## Brief
Copy out only those lines running from the line with "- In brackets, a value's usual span" to the end of the listing, keeping each one exactly as it is.

## Recorded data
[START]

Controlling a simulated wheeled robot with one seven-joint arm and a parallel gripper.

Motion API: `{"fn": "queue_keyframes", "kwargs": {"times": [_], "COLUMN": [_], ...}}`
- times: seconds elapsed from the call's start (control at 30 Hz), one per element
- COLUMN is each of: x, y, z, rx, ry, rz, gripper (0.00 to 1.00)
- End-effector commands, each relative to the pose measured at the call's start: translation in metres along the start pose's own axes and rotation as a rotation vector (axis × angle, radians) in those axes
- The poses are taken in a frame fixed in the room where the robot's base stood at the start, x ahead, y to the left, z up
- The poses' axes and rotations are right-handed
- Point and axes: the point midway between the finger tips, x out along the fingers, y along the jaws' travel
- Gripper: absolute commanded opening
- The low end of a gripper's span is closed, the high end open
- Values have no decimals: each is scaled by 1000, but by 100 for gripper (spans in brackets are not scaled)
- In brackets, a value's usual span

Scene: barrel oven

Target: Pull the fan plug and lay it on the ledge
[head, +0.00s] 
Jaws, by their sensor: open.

[END]

## The completed task
- In brackets, a value's usual span

Scene: barrel oven

Target: Pull the fan plug and lay it on the ledge
[head, +0.00s] 
Jaws, by their sensor: open.

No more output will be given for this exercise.